→ **INPUT MATERIAL**:
----------

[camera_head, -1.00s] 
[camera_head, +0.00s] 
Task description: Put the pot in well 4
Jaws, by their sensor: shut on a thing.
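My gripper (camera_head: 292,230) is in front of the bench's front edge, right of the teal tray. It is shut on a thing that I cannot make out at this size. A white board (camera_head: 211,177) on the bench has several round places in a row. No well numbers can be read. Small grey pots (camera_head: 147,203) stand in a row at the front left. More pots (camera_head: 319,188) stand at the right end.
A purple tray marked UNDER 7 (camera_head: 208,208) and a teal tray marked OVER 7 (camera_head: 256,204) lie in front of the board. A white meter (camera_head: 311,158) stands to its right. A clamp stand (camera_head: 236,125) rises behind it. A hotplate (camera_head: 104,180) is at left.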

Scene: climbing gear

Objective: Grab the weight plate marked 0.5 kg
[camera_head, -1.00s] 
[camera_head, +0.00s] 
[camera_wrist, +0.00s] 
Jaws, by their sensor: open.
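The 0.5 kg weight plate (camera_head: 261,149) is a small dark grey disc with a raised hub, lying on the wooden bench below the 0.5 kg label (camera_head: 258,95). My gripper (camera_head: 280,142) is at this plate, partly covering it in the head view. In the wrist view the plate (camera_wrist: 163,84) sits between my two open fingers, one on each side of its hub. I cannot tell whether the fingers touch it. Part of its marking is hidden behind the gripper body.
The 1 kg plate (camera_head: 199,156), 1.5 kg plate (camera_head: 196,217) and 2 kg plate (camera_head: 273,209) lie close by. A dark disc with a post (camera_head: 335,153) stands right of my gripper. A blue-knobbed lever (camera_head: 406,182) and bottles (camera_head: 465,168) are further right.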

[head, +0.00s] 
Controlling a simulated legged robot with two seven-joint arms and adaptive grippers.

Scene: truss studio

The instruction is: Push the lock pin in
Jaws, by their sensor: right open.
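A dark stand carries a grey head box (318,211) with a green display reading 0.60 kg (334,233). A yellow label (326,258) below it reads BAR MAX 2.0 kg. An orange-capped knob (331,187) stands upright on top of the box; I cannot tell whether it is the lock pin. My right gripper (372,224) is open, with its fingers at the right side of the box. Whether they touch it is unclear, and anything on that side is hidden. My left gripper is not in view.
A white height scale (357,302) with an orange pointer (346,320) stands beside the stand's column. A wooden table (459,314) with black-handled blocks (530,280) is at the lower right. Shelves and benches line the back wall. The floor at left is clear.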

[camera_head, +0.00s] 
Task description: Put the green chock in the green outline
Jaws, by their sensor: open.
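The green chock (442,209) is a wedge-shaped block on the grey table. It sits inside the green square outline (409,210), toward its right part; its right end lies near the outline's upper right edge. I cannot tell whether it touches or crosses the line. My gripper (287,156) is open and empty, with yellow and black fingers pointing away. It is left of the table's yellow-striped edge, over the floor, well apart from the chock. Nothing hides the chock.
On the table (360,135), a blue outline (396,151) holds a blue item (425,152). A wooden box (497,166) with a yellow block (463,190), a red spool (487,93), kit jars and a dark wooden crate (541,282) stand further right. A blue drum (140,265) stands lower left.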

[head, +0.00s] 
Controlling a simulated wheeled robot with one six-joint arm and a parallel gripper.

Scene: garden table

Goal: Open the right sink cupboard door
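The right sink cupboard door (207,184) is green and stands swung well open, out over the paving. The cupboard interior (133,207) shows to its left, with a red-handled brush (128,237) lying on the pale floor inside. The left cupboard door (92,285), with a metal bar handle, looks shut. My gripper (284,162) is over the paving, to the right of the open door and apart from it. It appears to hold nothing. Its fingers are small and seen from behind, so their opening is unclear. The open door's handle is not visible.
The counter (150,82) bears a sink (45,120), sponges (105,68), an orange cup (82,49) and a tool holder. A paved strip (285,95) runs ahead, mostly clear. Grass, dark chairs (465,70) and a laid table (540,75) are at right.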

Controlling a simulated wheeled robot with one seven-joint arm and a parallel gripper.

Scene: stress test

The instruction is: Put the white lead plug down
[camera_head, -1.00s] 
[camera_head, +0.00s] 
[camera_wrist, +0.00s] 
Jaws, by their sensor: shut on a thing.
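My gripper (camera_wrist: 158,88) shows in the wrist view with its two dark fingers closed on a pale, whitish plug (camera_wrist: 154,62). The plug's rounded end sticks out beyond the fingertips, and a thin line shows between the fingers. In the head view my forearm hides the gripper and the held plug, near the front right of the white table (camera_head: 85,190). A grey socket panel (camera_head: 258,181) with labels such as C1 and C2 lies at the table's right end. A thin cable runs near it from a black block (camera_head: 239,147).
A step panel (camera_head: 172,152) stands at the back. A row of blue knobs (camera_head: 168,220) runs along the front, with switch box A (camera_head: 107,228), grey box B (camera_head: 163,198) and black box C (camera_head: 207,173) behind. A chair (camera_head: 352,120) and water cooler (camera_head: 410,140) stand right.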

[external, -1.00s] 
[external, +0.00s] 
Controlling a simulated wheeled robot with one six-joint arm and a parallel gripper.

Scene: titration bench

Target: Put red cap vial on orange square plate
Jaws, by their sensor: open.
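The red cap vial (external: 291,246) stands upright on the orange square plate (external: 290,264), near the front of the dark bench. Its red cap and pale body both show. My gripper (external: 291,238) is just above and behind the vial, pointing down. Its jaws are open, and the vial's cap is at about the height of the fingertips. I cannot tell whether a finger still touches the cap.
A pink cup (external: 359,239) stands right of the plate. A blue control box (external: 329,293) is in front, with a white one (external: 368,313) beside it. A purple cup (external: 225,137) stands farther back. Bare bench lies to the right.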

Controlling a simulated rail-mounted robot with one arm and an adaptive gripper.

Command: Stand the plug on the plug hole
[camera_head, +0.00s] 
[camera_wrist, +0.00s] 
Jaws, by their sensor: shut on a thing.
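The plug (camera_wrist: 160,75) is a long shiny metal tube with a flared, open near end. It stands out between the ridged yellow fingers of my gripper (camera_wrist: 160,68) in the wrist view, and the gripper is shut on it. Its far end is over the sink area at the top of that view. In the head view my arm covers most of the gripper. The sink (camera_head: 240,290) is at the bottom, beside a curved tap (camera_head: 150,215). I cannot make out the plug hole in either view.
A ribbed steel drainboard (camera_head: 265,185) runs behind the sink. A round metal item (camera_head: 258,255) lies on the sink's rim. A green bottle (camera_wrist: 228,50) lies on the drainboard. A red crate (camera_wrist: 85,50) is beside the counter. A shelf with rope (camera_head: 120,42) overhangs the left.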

----------

→ **WHAT THE EXERCISE ASKS**:
Within the entries above, how many lines contain "Task"? Respond with the number only.

→ **CORRECT ANSWER**:
2